For me, whereas painting is the act of creating a final image, drawing is a process of understanding a subject – I have sketchbooks full of half-finished, exploratory drawings, and often have to accommodate the uncomfortable truth that animals don’t pose for me and will move or wander off part of the way through a study. However, you can visit museums and draw specimens if you’re not comfortable with uncooperative subjects. Draw skeletons – understanding anatomy is crucial for making realistic studies. In my own practice I worked on two projects, one involving great apes and one involving horses, and in both cases, I was able to visit the University of Bristol’s Veterinary School, where I could examine and draw the skeletons of a gorilla and a horse, which was invaluable.
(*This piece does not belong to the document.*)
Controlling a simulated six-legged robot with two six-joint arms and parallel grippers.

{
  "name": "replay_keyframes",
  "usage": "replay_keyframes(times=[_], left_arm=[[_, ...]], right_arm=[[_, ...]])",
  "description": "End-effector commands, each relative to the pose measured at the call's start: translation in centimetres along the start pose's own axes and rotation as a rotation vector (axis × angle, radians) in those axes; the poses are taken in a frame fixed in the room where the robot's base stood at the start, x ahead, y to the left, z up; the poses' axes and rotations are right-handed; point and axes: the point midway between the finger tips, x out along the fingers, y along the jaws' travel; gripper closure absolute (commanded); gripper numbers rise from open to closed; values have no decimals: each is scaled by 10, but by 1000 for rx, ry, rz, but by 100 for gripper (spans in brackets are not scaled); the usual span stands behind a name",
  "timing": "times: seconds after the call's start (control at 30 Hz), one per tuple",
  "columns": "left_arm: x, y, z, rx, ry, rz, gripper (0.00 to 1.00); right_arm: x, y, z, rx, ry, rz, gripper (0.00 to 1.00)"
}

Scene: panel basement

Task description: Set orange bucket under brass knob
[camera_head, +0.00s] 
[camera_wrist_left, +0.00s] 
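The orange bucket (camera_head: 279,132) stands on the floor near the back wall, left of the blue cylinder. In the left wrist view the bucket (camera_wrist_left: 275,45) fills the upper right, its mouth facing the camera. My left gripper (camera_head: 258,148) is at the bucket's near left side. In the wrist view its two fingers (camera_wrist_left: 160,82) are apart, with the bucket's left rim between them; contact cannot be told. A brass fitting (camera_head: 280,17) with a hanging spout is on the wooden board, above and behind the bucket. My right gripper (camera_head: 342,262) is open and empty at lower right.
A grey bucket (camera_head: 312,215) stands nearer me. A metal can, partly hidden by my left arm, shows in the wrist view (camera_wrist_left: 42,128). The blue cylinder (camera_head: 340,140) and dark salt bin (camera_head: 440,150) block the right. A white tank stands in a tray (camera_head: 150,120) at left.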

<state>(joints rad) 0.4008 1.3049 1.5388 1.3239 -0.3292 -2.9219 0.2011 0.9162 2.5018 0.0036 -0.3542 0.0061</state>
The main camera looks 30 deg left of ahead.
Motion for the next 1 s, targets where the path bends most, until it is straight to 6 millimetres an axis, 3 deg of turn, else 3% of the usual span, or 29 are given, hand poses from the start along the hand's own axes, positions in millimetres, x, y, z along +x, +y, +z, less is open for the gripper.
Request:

Draw your pets. Draw people. Still life. Landscapes. Anything that helps your observation and understanding of how to turn a three-dimensional object into a two-dimensional image. (The problem with just copying photographs or other images is that they have already been ‘flattened’.)

You might already paint with traditional materials – watercolour, acrylics, oils, coloured pencils – or you might go straight to digital media, which is an individual choice, but remember – you can make a bad painting from a good drawing, but you can never make a good painting from a bad drawing.

However, you’re likely to be reading this because you want to draw dinosaurs.

Now this is very important: Do not even THINK of plagiarising others’ work. EVER.

You can copy to learn, to work out how another artist has arrived at an image, to understand the process. If I want to learn about composition, I’ll copy a Rembrandt or a Leonardo to deconstruct it, but copying others’ work and claiming it for your own is the absolute cardinal sin. And you will be found out. (Incidentally, in wildlife art, even copying someone else’s photograph without permission or credit is just as unacceptable.) But what else can you do?

If you’re interested in dinosaurs, the chances are that you already try to keep up with the science news, and this can give a lot of information about the latest thinking about anatomy and surface texture. Scales, skin, feathers, colour – an element of speculation is, of course, inevitable, but it pays to try to go along with the most recent information.

Follow the professional palaeoartists – look at the work of Mark Witton, Bob Nicholls, Emily Willoughby, Julius Csotonyi, John Conway, Luis Rey, to name a few and with huge apologies to anyone I’ve missed. Try to keep up with their blogs, talks, websites and published images.

And I really, really, really recommend Mark Witton’s book: The Palaeoartist’s Handbook, which has a section on the history and context of palaeoart, and a mass of information on reconstructing images of extinct animals. Beautifully illustrated, reasonably priced and accessible (no, Mark hasn’t paid me to say this) it will go a long way to help you.

Becoming a palaeoartist isn’t – and won’t be – easy, but bringing an extinct world to life is a challenge that brings enormous satisfaction.